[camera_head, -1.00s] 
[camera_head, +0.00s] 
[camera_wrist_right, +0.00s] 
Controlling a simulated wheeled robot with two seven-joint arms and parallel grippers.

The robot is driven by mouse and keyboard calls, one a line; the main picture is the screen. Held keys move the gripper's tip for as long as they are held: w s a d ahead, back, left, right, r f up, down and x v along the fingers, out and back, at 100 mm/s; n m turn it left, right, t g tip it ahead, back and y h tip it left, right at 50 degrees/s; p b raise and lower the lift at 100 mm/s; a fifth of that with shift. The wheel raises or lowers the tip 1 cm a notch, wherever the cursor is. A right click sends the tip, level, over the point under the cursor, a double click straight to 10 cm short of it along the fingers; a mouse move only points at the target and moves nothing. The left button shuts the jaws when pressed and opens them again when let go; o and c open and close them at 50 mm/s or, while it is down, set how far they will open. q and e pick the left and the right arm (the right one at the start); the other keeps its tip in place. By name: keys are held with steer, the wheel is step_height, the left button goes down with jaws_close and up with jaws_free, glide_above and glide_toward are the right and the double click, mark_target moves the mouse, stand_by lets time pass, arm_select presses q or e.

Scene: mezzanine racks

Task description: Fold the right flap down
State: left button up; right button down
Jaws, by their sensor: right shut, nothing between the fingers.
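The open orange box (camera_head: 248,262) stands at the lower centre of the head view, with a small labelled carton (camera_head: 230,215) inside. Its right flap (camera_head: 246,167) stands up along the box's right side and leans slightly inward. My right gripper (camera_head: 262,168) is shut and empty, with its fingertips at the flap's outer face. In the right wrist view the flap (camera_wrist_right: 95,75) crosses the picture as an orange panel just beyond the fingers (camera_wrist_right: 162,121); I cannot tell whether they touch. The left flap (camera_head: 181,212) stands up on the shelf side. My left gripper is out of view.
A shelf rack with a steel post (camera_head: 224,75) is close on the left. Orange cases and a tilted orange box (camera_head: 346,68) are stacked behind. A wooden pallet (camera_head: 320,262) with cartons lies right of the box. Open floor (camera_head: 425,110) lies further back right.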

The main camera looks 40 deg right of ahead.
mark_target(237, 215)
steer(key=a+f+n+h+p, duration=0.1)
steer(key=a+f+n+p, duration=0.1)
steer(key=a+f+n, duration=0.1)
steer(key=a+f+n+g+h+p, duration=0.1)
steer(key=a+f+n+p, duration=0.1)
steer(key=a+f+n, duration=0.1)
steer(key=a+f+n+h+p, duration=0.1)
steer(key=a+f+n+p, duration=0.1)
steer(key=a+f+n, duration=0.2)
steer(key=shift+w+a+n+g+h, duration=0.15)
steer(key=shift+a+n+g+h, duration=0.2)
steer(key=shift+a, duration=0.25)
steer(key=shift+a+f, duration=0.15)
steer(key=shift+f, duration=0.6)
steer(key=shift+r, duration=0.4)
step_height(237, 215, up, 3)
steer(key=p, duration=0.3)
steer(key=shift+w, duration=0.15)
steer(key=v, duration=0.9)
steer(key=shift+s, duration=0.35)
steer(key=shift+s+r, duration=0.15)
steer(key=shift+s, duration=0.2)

————

● **YOUR TASK**
Give the material above again, word for word.

● **SOLUTION TO THIS PROBLEM**
[camera_head, -1.00s] 
[camera_head, +0.00s] 
[camera_wrist_right, +0.00s] 
Controlling a simulated wheeled robot with two seven-joint arms and parallel grippers.

The robot is driven by mouse and keyboard calls, one a line; the main picture is the screen. Held keys move the gripper's tip for as long as they are held: w s a d ahead, back, left, right, r f up, down and x v along the fingers, out and back, at 100 mm/s; n m turn it left, right, t g tip it ahead, back and y h tip it left, right at 50 degrees/s; p b raise and lower the lift at 100 mm/s; a fifth of that with shift. The wheel raises or lowers the tip 1 cm a notch, wherever the cursor is. A right click sends the tip, level, over the point under the cursor, a double click straight to 10 cm short of it along the fingers; a mouse move only points at the target and moves nothing. The left button shuts the jaws when pressed and opens them again when let go; o and c open and close them at 50 mm/s or, while it is down, set how far they will open. q and e pick the left and the right arm (the right one at the start); the other keeps its tip in place. By name: keys are held with steer, the wheel is step_height, the left button goes down with jaws_close and up with jaws_free, glide_above and glide_toward are the right and the double click, mark_target moves the mouse, stand_by lets time pass, arm_select presses q or e.

Scene: mezzanine racks

Task description: Fold the right flap down
State: left button up; right button down
Jaws, by their sensor: right shut, nothing between the fingers.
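The open orange box (camera_head: 248,262) stands at the lower centre of the head view, with a small labelled carton (camera_head: 230,215) inside. Its right flap (camera_head: 246,167) stands up along the box's right side and leans slightly inward. My right gripper (camera_head: 262,168) is shut and empty, with its fingertips at the flap's outer face. In the right wrist view the flap (camera_wrist_right: 95,75) crosses the picture as an orange panel just beyond the fingers (camera_wrist_right: 162,121); I cannot tell whether they touch. The left flap (camera_head: 181,212) stands up on the shelf side. My left gripper is out of view.
A shelf rack with a steel post (camera_head: 224,75) is close on the left. Orange cases and a tilted orange box (camera_head: 346,68) are stacked behind. A wooden pallet (camera_head: 320,262) with cartons lies right of the box. Open floor (camera_head: 425,110) lies further back right.

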The main camera looks 40 deg right of ahead.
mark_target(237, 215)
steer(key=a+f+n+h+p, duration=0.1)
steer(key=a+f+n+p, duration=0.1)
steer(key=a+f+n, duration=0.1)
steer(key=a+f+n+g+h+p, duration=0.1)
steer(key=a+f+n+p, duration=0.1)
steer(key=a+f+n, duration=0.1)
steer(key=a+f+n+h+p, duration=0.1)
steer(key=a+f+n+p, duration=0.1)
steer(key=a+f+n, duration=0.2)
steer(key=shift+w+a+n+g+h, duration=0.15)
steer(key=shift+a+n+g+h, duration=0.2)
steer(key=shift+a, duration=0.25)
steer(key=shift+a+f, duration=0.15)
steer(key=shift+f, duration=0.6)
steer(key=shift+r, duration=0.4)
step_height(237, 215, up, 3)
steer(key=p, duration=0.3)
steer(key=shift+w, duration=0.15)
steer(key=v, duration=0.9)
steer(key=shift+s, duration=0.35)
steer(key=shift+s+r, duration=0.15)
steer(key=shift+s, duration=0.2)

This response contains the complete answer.